Posted: December 11, 2014 8:59 a.m.
Updated: December 12, 2014 1:00 a.m.


The popular web site Slate says intermissions should be brought back to movie theaters.

A bit of history for the whippersnappers among us: movies originally had intermissions because, as Slate explains, they were shot on multiple reels of film, and it took time to change the reels as the movie progressed.

When theaters began using multiple projectors, intermissions began disappearing for all but the lengthiest movies.

But in recent years, feature films have gotten longer and longer.

And longer.

A couple of decades back, your average movie ran well under two hours. Heck, in the heyday of westerns, when John Wayne and Roy Rogers were at the top of their games, they pretty well wrapped things up in an hour and a half.

You went to the 7 o’clock show, you got out in plenty of time to have dinner.

Nowadays, you go to the 7 o’clock show, you get out just in time to catch Jimmy Fallon’s monologue.

Full disclosure: listening to me talk about movies is a bit like listening to radical Muslims talk about compassion and tolerance. I’m hardly an expert.

Somewhere along the way, I lost interest in movies, or perhaps I should say I lost interest in going to movies in theaters. If there’s something I want to see, I usually wait till it shows up on DVD, HBO or Netflix.

That’s partly because my attention span has become shorter and shorter while movies have stretched to the breaking point. I simply can’t sit for two and a half hours trying to maintain my concentration.

Watching a movie at home is infinitely less taxing. Takes me a couple days to watch one if it’s really riveting, longer than that if it’s only so-so:

Watch 15 minutes, then go out and wash the car.

Fifteen more minutes, and then read a couple chapters in my latest book.

That can go on and on. Eventually I’ll finish the flick, but in my own good time.

Here’s another thing: the two-hour-plus running time of movies these days doesn’t even take into account all the trailers (they used to call those previews, but somewhere along the way they became trailers) you have to watch.

Theaters advertise the starting time, then when you get there you have to listen to really loud music and watch snippets from movies they want you to come see the next week.

So you’re really there in that darkened auditorium for about a week.

OK, back to intermissions: they’re not such a bad idea.

You get a chance to stretch your legs, go to the bathroom and buy a couple hundred dollars worth of Cokes and Milk Duds -- maybe even some popcorn, if you brought an extra C-note along.

The Graduate, which is my all-time favorite movie, lasted an hour and 45 minutes. Now that was a great flick, perhaps worthy of its own column.

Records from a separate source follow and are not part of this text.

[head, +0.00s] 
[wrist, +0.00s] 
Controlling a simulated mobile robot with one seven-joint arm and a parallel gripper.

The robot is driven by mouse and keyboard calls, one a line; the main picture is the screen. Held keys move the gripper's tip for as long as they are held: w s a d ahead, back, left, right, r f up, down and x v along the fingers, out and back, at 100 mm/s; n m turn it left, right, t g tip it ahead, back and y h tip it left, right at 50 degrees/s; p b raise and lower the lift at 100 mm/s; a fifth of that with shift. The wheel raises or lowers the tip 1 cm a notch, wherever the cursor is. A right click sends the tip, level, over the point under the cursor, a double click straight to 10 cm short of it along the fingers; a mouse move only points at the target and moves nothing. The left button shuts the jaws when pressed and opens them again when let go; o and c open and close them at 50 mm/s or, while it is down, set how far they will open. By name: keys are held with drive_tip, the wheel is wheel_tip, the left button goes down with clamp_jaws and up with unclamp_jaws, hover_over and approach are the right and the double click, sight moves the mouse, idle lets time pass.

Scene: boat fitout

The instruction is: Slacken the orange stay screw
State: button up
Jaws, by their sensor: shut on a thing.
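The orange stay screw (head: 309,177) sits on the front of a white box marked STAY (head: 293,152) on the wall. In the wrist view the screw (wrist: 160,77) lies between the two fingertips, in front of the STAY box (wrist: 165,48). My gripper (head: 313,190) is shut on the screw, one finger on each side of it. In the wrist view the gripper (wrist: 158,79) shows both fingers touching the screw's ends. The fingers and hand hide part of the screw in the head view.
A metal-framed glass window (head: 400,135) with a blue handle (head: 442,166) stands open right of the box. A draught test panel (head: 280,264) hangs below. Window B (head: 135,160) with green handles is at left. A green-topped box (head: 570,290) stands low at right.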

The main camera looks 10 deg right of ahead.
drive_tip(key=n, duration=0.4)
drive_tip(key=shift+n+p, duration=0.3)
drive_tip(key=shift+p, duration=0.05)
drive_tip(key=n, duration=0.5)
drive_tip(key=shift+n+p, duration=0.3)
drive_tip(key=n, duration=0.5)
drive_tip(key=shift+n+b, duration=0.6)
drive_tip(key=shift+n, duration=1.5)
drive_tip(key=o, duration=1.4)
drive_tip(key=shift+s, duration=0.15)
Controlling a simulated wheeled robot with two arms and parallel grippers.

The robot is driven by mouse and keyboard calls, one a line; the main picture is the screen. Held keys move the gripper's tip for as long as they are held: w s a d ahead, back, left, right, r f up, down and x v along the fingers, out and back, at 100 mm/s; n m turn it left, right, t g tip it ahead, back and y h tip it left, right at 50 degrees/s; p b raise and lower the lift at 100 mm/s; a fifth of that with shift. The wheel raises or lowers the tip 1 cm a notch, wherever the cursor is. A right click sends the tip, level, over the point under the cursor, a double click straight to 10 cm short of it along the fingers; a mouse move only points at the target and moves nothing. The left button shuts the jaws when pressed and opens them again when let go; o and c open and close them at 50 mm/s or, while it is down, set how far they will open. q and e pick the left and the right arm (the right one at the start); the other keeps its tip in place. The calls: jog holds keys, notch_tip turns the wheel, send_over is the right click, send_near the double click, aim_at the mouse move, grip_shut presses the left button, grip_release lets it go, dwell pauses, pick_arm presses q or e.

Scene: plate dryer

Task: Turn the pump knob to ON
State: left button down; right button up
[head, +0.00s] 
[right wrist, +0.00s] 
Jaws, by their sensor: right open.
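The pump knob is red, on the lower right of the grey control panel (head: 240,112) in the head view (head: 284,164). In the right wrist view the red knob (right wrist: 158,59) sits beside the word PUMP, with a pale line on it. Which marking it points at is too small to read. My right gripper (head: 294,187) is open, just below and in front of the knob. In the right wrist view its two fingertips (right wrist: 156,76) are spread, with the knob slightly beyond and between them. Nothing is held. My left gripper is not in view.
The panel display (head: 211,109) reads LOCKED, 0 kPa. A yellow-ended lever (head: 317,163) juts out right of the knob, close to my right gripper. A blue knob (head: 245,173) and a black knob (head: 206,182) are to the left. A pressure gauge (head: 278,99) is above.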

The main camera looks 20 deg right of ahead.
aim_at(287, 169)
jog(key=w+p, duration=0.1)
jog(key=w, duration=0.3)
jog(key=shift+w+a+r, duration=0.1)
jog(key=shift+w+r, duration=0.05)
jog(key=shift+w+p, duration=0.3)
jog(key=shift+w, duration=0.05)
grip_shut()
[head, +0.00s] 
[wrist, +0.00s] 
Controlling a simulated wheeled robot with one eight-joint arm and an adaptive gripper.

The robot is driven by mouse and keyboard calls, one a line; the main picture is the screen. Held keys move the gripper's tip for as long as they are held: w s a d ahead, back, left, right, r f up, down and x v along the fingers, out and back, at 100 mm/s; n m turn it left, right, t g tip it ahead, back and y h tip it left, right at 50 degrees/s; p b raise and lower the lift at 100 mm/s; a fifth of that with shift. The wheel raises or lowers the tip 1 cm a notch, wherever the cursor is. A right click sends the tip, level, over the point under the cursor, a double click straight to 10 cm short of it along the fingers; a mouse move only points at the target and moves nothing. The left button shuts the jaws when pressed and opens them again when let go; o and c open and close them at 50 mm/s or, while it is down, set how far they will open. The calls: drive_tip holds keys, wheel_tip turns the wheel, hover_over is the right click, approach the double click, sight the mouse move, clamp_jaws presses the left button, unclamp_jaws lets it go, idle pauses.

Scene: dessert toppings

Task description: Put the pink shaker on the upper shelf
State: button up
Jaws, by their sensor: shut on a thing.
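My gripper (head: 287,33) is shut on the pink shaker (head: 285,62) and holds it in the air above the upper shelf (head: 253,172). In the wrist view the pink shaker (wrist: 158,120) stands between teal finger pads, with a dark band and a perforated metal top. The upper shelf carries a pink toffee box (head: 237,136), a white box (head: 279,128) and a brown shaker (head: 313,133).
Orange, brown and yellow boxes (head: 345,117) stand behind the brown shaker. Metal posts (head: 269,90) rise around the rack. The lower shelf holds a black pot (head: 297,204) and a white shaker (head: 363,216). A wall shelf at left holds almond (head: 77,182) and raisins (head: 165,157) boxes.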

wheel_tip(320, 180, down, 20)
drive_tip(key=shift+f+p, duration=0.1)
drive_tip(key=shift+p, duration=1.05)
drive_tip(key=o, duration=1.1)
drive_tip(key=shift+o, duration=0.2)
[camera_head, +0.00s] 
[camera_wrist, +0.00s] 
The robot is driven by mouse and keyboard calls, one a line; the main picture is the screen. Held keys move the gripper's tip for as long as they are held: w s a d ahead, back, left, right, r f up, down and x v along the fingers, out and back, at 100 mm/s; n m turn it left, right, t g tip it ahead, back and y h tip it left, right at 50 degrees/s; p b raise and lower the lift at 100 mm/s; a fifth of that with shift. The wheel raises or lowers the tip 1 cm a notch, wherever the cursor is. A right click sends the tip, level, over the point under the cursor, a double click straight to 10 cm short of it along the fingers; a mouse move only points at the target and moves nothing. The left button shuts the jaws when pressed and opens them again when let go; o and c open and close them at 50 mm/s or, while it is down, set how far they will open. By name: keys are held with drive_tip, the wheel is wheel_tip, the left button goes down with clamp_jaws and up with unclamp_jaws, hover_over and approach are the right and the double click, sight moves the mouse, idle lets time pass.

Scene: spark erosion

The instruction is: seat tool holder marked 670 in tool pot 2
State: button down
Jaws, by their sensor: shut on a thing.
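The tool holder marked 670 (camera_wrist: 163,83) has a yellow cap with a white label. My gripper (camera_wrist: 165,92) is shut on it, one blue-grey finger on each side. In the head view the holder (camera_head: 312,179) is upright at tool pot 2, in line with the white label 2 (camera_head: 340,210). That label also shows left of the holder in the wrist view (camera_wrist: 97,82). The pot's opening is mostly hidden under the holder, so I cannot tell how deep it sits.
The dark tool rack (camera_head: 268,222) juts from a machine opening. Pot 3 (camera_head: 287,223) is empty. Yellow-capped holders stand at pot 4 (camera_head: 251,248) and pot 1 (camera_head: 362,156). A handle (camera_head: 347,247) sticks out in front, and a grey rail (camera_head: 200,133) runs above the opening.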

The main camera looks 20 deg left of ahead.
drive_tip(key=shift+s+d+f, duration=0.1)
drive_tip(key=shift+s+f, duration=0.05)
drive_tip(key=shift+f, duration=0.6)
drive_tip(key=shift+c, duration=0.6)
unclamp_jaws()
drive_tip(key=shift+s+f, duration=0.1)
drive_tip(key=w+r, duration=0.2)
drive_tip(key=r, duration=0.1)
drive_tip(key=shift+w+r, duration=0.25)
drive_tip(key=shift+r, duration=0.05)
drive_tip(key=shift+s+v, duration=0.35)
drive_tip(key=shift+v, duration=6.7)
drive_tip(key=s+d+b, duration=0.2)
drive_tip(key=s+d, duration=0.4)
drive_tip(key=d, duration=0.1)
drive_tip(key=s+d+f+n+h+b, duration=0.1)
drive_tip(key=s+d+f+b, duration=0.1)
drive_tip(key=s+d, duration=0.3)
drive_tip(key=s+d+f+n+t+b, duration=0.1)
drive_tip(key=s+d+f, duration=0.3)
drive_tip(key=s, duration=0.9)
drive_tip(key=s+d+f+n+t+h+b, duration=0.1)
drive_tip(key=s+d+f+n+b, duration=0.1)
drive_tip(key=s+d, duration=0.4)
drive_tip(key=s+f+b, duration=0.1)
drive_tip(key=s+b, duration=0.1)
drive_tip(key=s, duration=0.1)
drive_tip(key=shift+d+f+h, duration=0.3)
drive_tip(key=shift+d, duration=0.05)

Maybe next week.

(My second favorite movie is The Shawshank Redemption, perhaps the only long movie I ever liked, other than The Sound Of Music, which made me fall in love with Julie Andrews when I was 16 years old. She never returned the favor. Nor did Wanda, my date that night.)

So anyway, I have sort of rambled away from my original subject, which was intermissions, but I can do that because this is my column, at least it is until the Chronicle-Independent fires me or I die, whichever comes first.